Ketuga, tentang kayu merbau yang hanya ada di Papua. Menteri Kehutanan kaget ketika berkunjung ke Tioangkok tahun lalu dan menjuampai kayu-kayu tersebut di sana. Maka, dia buru-buru menyatakan bahwa bencana Wasior adalah akibat pembalakan liar. Seminggu kemudian dia meralat ucapannya: bencana di Wasior bukan akibat bembalakan liar. Mengenai kayu merbau, Tiongkok mendatangkannya dari Singapura dan Malaysia. Dua negara tetangga kita itu mengangkut secara diam-diam kayu tersebut dari Papua.
Sebenarnya tidak tepat menyebutkan bahwa mereka mengangkut kayu tersebut diam-diam. Raungan gergaji mesin pasti terdengar dengan jelas dan aktifitas pengangkutan kayu-kayu itu dengan mudah bisa dilihat. Jika kejahatan yang sangat mudah dilihat itu bisa terus terjadi, hanya satu kemungkinan yang bisa kita katakan: pemerintah melakukan pembiaran. Walhasil, tidak ada gunanya Anda menuntut pemerintah menyelesaikan kasus-kasus yang lebih pelik dan tersembunyi di bawah permukaan.
Sekalipun kenyataannya seperti itu, kita tetap tidak bisa melarang presiden untuk terus menyampaikan komitmennya dalam pemberantasan korupsi. Mungkin dia menganggap itu seperti mantra yang perlu diterapkan berulang-ulang. Yang bisa Anda pertanyakan paling-paling adalah soal keseriusannya mengamalkan mantra itu.
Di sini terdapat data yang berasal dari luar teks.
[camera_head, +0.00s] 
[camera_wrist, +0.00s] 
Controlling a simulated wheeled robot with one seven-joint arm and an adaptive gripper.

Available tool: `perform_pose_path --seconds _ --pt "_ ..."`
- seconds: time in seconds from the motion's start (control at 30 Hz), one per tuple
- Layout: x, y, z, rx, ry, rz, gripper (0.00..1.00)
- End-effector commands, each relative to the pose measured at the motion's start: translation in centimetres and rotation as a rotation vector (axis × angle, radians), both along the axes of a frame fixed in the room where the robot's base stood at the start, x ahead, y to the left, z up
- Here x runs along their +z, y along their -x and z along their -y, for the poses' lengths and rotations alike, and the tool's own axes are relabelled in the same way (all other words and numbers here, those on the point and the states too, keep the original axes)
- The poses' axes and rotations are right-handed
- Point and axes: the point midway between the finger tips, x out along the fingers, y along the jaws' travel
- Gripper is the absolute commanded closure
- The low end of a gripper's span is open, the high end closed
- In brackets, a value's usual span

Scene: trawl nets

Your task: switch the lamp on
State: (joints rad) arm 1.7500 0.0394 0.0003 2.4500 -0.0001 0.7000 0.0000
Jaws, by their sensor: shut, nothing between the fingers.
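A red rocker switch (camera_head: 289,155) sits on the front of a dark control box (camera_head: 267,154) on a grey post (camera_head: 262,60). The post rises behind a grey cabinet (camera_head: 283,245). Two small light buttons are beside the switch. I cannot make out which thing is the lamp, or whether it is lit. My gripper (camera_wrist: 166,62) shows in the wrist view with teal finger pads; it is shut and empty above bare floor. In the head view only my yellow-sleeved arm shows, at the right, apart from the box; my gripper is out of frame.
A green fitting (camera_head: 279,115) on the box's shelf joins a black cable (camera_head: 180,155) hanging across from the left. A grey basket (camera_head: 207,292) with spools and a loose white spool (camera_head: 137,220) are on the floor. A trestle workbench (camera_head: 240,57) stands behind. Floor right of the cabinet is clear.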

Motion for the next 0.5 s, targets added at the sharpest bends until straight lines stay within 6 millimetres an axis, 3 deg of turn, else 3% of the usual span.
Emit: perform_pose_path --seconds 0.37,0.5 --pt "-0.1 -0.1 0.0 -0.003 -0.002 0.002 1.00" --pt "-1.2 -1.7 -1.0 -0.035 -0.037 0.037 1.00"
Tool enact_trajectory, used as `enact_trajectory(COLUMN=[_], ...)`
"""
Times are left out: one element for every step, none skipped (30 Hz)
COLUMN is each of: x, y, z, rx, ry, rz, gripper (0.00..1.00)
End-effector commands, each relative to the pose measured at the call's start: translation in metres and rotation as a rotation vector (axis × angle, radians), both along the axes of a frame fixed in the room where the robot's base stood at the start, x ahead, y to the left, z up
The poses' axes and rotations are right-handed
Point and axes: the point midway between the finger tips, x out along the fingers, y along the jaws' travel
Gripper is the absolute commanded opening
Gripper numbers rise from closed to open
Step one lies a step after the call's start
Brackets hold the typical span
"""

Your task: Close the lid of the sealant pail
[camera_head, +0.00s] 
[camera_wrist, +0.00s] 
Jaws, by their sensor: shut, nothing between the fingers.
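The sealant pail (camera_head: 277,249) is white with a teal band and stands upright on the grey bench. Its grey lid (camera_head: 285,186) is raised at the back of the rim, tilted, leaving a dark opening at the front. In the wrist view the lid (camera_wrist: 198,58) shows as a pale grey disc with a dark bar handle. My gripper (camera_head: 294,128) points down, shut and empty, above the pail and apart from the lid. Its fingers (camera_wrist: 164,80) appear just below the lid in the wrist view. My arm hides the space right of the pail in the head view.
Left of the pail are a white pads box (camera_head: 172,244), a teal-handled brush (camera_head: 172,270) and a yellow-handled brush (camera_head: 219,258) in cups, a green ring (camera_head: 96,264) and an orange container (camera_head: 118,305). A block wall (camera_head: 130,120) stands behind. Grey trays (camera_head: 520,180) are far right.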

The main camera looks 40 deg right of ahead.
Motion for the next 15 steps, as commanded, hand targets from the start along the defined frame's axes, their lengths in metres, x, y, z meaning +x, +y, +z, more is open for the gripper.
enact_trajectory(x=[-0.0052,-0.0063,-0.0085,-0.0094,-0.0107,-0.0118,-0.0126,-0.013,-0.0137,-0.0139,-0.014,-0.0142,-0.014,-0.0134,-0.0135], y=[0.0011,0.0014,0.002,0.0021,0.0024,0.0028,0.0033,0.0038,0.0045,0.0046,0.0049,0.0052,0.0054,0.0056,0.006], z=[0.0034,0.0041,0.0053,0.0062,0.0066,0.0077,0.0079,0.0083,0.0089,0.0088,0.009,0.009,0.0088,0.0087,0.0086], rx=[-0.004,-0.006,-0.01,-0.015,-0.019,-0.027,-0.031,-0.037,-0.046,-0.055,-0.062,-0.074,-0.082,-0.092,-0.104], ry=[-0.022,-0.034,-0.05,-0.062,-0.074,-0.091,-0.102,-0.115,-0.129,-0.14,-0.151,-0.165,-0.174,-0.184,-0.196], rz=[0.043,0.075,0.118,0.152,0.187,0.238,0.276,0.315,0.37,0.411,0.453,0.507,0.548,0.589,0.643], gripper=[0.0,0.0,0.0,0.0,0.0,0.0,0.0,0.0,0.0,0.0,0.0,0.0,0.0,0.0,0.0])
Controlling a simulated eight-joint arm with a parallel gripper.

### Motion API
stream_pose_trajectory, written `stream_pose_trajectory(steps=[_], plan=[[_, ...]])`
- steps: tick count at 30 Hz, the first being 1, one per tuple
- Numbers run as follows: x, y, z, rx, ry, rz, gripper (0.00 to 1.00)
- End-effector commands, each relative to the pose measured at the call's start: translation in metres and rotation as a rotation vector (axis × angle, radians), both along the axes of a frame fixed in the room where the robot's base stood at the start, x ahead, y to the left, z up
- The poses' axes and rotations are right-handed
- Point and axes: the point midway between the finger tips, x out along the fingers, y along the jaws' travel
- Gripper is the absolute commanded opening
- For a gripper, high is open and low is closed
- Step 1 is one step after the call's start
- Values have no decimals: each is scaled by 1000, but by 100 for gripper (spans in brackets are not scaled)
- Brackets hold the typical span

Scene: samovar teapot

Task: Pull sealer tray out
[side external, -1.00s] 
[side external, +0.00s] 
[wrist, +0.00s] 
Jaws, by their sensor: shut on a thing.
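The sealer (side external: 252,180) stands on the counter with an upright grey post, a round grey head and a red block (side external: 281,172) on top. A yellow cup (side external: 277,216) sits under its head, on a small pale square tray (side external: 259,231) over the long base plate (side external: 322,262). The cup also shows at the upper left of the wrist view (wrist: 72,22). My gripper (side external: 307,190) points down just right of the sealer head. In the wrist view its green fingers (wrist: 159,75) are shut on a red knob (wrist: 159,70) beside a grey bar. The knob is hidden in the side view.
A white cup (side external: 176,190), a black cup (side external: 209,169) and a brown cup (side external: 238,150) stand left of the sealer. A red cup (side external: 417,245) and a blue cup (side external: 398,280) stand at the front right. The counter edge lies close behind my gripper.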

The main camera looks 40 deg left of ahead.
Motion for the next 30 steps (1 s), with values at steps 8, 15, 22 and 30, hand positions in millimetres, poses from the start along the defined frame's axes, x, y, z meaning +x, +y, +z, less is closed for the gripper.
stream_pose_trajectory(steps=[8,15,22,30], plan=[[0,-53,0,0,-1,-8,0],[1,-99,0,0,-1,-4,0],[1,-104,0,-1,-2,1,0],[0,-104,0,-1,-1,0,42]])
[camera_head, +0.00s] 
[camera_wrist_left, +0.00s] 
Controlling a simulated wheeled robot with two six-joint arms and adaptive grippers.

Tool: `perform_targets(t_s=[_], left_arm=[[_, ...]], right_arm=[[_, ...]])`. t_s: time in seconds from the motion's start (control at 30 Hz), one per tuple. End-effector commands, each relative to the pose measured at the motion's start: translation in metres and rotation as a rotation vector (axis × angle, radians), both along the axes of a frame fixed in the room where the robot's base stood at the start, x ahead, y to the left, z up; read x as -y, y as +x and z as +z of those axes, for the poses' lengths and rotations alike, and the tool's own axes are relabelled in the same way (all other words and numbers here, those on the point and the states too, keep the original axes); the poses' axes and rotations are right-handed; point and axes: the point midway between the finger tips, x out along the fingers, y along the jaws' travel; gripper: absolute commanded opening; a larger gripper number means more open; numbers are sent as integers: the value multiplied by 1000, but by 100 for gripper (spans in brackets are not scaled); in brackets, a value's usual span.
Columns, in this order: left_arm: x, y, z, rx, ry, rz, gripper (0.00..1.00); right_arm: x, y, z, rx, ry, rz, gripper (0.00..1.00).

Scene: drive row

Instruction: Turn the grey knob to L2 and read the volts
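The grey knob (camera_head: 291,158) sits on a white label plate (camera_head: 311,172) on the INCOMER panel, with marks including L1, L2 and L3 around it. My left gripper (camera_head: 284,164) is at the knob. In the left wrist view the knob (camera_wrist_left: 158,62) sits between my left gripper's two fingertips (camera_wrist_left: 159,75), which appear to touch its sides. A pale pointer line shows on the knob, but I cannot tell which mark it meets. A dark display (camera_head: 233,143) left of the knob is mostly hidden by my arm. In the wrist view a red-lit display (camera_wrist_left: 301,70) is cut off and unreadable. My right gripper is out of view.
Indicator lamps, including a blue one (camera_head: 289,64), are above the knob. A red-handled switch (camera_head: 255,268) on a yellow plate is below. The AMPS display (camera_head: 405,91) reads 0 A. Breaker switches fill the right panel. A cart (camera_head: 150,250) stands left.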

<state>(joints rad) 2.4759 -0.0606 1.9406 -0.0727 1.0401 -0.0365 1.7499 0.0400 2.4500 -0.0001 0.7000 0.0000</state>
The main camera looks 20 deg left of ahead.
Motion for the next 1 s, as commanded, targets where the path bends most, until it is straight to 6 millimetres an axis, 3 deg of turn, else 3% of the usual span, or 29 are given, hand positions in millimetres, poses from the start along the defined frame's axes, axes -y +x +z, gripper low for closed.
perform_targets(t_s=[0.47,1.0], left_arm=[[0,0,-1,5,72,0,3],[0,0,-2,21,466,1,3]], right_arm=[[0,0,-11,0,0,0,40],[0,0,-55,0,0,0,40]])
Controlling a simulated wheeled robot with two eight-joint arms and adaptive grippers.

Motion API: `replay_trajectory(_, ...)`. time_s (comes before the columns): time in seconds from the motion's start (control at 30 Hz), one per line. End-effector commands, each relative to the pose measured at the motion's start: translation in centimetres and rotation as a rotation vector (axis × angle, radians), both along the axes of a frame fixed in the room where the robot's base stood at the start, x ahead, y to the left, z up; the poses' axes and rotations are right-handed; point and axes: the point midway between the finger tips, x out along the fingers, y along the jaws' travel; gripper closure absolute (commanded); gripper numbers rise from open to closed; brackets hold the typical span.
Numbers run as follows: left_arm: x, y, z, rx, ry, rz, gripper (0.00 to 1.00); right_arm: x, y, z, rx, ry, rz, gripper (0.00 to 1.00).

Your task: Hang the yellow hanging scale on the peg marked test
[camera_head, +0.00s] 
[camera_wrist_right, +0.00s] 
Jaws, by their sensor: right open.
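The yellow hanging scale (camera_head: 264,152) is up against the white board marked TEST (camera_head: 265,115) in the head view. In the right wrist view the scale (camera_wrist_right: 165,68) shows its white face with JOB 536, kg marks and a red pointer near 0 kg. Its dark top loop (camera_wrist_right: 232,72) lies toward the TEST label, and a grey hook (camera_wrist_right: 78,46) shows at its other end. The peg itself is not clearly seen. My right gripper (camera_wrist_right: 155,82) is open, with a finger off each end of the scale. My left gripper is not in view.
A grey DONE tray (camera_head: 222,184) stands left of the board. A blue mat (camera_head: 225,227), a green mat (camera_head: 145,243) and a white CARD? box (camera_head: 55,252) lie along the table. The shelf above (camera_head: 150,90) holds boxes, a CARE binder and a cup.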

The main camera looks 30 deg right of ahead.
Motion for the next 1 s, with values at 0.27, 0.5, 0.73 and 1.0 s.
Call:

Dia tidak pernah memastikan waktu yang diperlukan untuk menuntaskan pemberantasana korupsi. Tanpa batas waktu, akan mubazir belaka dia mengulang-ulang komitmennya di forum apa pun. Tanpa batas waktu, itu berarti dia hanya menganggap remeh urusan tersebut dan tidak akan pernah menyelesaikannya. Anda tahu, orang tak akan pernah merampungkan pekerjaaan apa pun, entah membuat makalah atau memberantas korupsi, jika dia tidak menetapkan batas akhir penyelesaiannya.
Jadi, karena sebenarnya dirinya tidak pernah bersungguh-sungguh menjalankan pemberantasan korupsi, sampai masa jabatannya berakhir pun saya yakin Pak Presiden akan gagal memenuhi komitmennya. Itu tidak apa-apa. Seorang presiden tak akan dituntut oleh rakyatnya karena gagal menepati komitmen.